Possibly, but it also shows how weak Russia is and how limited their presence in Syria was (because they sent everything to Ukraine). Russia can be defeated in Ukraine, but the west will need to step up support.
Since the 2022 Russian invasion, the West has provided 200bn in aid to Ukraine [0]. And Russia has been winning on the ground lately. It seems the West is thinking more aid will not change the outcome, but only diplomacy will.
Russia has not been winning on the ground. It's two and a half years into the war and Russia is still stuck contesting edge territories. Russia has overwhelmingly larger numbers, but with as high as 7:1 casualties to Ukraine and with a significant increase in casualties over the last eight months.
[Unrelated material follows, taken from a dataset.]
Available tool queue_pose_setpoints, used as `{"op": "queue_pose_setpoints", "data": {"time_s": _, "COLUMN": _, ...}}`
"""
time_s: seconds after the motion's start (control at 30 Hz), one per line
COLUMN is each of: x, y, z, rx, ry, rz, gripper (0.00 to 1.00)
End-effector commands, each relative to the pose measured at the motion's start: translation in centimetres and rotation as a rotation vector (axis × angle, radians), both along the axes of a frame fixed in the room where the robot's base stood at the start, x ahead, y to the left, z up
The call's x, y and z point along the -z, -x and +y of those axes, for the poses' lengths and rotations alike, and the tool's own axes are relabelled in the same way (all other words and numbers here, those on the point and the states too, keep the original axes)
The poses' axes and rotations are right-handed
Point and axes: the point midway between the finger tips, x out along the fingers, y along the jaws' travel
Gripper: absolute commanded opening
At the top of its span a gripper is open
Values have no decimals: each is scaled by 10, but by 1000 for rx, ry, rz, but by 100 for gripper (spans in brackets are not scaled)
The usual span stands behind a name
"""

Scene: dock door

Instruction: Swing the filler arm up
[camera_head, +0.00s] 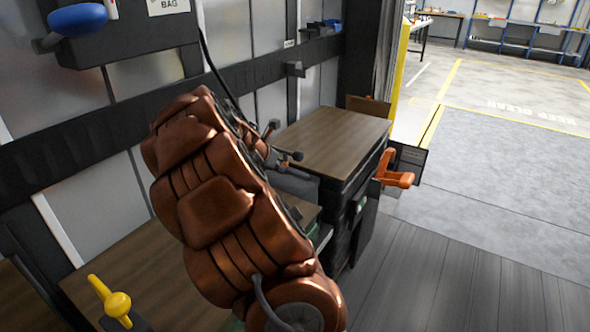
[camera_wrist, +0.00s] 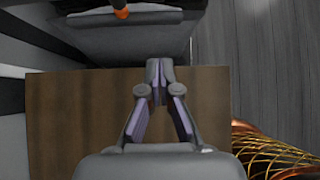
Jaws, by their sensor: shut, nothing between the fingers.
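No part carries a readable "filler arm" label, so I cannot tell for sure which one it is. An orange handle (camera_head: 398,172) sticks out from the side of the dark wood-topped cabinet (camera_head: 335,140) in the head view. An orange piece (camera_wrist: 120,9) also shows at the top of the wrist view, over a grey body (camera_wrist: 120,40). My gripper (camera_wrist: 160,68) is shut and empty above a brown wooden surface (camera_wrist: 75,125), apart from the orange piece. In the head view my copper arm hides part of the cabinet and most of my gripper.
A blue knob (camera_head: 78,20) is on a dark wall panel beside a sign ending in "BAG". A yellow lever (camera_head: 117,303) stands at the lower left. A yellow post (camera_head: 400,65) edges the opening. The grey floor (camera_head: 490,180) to the right is clear.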

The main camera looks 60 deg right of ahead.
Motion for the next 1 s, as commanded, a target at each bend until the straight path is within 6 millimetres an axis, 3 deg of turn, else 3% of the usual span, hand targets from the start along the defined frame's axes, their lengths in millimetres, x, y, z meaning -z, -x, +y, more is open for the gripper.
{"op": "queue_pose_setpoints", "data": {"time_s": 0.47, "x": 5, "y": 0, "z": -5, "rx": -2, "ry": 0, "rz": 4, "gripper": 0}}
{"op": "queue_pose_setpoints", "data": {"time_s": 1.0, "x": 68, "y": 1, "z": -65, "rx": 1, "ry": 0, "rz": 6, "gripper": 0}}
The frontline is stabilized and the ruble is collapsing. What exactly is being won here?
The western aid was an important lesson on the importance of proper timing for investments: it was always too little to win, but too much to loose outright. Had Ukraine been able to strike with full force from the beginning, the world could look very different right now.
Russia has been gaining tiny amounts of ground while suffering massive losses. Latest estimates say casualties are currently averaging 1,500 a day.
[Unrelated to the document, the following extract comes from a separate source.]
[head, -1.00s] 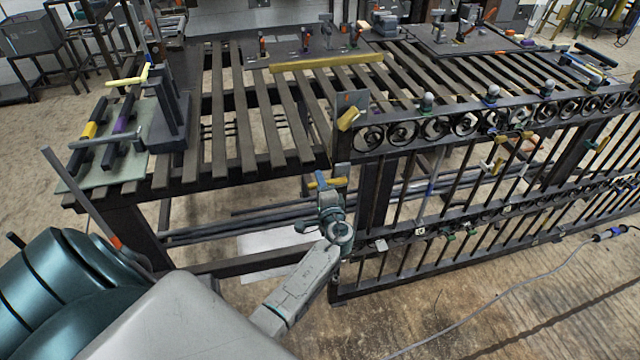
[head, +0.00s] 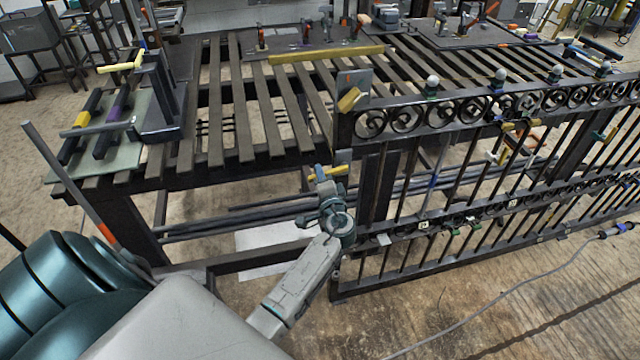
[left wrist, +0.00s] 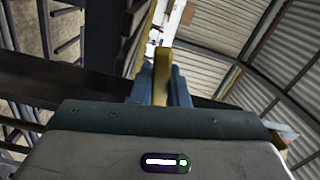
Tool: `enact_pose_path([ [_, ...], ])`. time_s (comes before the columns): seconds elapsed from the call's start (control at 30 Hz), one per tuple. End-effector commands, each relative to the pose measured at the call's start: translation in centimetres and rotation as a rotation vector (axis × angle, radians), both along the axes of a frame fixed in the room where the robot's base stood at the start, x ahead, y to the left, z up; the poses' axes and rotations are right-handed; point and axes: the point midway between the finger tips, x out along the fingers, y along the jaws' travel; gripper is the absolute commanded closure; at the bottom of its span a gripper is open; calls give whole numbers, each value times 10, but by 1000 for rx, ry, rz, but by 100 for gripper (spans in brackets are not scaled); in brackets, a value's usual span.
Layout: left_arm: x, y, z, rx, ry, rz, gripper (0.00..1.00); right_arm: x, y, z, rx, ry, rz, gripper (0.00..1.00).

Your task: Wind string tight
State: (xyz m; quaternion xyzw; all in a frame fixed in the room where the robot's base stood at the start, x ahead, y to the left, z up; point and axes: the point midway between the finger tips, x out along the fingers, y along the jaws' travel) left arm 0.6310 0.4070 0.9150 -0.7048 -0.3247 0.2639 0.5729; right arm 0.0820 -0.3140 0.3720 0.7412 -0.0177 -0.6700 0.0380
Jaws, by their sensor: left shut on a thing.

Total casualties since the start of the war (less than 3 years ago) are 600,000+. That's about 200,000 more than more than the US sustained in Korea, Vitnam, First Gulf War, Afghanistan, and The Second Gulf War combine.
Heh, if you call few meaningless villages per day winning. Whats really happening is decimation of russian armed and naval forces (and young population) dramatically to the point where russia is regional power at best, not any form of superpower anymore and its weapons are often considered as subpar. They almost emptied massive cold war stockpikes of more sophisticated technology.
Which seems to be US plan since beginning, give enough support to make them bleed but not really corner them existentially to trigger nuclear strikes.
We can see a massive success here, mostly due to very predictable russian stupidity and primitive emotions at controlling positions. Well done CIA, well done indeed, hopefully this will make world a better place in the future. But it can easily backfire too.
This Russian losses are primarily not young people actually. There’s been somewhere in the ballpark of 600-800k casualties (I believe the latter) which has been a huge struggle for the labor force. But, in fairness, it hasn’t been the young folks.
Possibly, but it also shows how weak Russia is and how limited their presence in Syria was (because they sent everything to Ukraine). Russia can be defeated in Ukraine, but the west will need to step up support.